Macron will ask for the same as his predecessors did: political governance over the Eurozone (a common minister and a parliament) and a joint budget from which investments and infrastructure projects would be financed. As it did with Macron’s predecessors, Berlin will refuse all such demands, for it is content with the existing order of things and remains aware of how technically difficult (if not impossible) it would be for the dissatisfied Eurozone members to leave it (to this day, this is the primary reason why the UK never gave up its pound sterling in favor of the euro). Once France’s requests fall through, Macron will strive to soften Berlin’s positions and gain Germany’s trust by copying their policy of budgetary surplus—something that our leadership too has been doing in an attempt to “prove” itself in the eyes of Berlin.
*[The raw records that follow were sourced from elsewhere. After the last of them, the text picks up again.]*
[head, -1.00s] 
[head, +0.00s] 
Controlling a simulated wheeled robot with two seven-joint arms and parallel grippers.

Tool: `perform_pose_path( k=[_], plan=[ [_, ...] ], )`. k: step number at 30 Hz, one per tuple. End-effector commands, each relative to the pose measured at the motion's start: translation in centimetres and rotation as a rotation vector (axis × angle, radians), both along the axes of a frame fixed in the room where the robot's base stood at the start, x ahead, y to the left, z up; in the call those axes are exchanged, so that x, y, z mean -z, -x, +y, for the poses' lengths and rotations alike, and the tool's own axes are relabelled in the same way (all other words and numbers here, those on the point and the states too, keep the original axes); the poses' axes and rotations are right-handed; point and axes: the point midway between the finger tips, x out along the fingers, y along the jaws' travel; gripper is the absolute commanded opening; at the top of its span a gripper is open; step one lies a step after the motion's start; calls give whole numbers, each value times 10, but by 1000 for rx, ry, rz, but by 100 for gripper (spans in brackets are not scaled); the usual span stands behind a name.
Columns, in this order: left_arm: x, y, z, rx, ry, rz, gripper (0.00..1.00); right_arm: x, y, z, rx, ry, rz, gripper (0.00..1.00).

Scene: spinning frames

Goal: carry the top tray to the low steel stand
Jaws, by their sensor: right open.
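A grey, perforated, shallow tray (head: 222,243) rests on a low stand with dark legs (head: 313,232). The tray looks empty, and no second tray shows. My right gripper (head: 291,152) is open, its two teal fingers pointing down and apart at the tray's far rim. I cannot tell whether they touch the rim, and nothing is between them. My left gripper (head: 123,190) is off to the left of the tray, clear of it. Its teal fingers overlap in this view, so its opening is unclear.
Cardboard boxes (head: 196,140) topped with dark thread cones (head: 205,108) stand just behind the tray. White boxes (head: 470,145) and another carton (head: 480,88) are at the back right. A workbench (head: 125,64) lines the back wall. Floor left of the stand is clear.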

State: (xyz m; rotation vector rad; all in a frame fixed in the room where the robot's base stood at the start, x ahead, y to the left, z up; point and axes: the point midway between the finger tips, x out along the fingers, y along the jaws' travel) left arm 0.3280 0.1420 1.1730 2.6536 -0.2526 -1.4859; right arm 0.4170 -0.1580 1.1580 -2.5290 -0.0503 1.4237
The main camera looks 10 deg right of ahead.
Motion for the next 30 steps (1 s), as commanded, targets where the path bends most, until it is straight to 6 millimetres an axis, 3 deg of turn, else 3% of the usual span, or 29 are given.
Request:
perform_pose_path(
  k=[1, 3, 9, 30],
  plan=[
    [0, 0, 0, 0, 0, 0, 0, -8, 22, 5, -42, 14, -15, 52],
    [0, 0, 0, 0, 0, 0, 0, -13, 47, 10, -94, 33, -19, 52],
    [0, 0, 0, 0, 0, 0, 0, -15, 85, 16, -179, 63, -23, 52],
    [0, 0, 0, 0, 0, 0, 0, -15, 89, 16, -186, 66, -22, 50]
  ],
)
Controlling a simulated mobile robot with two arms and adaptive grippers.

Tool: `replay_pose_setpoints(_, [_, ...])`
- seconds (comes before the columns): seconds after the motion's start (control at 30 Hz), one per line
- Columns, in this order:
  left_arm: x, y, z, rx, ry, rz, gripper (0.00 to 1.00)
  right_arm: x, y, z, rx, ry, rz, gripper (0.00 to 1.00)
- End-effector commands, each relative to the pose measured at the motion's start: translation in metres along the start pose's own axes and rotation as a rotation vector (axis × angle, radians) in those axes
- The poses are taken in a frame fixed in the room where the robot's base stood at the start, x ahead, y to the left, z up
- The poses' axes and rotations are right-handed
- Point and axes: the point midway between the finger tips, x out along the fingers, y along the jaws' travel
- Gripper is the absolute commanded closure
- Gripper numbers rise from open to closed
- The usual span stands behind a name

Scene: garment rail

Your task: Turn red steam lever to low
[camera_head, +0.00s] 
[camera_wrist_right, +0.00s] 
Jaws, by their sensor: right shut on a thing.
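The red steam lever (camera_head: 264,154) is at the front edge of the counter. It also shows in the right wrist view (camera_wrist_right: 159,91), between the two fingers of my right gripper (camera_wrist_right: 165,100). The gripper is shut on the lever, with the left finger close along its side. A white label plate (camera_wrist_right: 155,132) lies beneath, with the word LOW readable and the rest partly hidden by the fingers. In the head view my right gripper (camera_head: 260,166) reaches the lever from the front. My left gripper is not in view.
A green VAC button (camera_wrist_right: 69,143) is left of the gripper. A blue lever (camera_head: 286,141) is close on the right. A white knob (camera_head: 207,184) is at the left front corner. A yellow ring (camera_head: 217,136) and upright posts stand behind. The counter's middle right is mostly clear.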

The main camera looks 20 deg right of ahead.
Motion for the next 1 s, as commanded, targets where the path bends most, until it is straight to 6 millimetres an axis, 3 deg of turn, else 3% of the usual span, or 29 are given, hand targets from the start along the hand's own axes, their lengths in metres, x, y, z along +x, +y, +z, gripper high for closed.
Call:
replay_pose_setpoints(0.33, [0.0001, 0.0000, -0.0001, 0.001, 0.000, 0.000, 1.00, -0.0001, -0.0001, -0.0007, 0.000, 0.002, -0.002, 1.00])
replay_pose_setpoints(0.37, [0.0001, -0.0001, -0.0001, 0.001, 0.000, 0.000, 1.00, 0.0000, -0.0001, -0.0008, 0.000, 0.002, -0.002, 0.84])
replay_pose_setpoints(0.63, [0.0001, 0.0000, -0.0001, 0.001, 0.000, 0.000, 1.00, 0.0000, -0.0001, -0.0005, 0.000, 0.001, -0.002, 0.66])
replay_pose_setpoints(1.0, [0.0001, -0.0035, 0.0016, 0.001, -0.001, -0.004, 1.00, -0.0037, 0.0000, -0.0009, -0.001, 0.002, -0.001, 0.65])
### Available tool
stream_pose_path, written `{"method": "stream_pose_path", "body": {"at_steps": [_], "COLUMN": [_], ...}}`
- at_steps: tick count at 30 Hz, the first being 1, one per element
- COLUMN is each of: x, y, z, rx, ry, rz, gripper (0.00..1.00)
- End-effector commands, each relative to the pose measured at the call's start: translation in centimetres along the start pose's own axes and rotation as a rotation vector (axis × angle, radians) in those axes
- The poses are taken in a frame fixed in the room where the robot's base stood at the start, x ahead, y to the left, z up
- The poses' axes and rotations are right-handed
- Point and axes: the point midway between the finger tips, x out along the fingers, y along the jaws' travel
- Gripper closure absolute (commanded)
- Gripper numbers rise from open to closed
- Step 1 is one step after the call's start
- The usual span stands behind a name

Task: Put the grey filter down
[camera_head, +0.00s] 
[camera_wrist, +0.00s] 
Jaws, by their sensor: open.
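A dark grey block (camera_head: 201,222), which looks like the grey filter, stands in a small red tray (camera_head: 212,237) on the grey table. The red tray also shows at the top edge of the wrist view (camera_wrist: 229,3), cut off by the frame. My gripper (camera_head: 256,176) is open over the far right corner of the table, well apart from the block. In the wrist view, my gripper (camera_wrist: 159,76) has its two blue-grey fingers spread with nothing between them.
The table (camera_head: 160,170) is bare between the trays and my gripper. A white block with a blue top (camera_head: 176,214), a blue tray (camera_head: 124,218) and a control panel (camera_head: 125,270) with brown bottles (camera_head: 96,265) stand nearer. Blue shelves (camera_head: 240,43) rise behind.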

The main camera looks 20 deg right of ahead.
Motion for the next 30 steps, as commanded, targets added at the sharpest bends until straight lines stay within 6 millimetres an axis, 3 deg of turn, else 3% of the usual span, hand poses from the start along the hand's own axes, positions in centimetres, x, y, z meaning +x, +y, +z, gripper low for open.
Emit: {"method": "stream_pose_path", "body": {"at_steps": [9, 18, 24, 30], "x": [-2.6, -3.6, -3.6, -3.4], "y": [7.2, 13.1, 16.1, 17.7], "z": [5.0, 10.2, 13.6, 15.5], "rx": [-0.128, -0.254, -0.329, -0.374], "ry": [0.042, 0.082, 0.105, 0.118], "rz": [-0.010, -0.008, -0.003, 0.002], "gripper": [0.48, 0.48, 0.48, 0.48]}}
However, the new French president will be able to see, just like his predecessors have, that the policy of strict budgetary discipline lacks an economic foundation, but is instead driven by an ideological one. He will also realize that such a policy produces negative results for those states that have not yet completed their investment cycle. At the same time, this “unilateral adjustment” toward Berlin secures no softening of German positions when it comes to the shape and mechanisms of future EU functionality.
Once the new French administration realizes that it is impossible to directly restore the balance in the relationship with Germany, it will try to do so indirectly: by engaging the Mediterranean and the EU’s periphery more assertively. For decades, France has been trying to compensate for the influence it lost in Continental Europe in the continent’s bordering regions. Thus, we reach the section on new opportunities for Serbia. As long as the Balkans remains under the exclusive influence of one major European power, its destiny will be to stay on the continent’s margins. In a region that finds itself on the margins, what matters is the so called “stabilocracy,” which essentially serves as a different name for the “iron fist” that puts its own state in the position of a subcontractor that faithfully serves the aforementioned major European power. Still, whenever there is positive competition in Europe and more actors appear interested in developments in the Balkans, it puts us in a situation in which we can afford to choose our allies and devote more energy to furthering our as opposed to foreign interests.
In other words, Serbia has an interest in strengthening ties with France and reversing its withdrawal from Southeast Europe. Unfortunately, ties with developed states cannot be forged overnight. Serbia’s current leadership mostly lacks the language skills and the requisite knowledge of the French political culture. Additionally, it has no substantial contacts with the French elite, be it in business, culture, or intellectual enterprise.
This brings us back to my old thesis which maintains that Serbia’s core problems do not lie in its complex geopolitical situation, but instead in its domestic policies and governance. In order to advance relations with key states in Europe and the world, one needs to raise the existing capacities of one’s own administration, economy, diplomatic service, and analysis. The new French President’s coming to power might serve as a reminder that such issues should be addressed without further delay, for we have been experiencing no bilateral progress between our two countries in the past five years.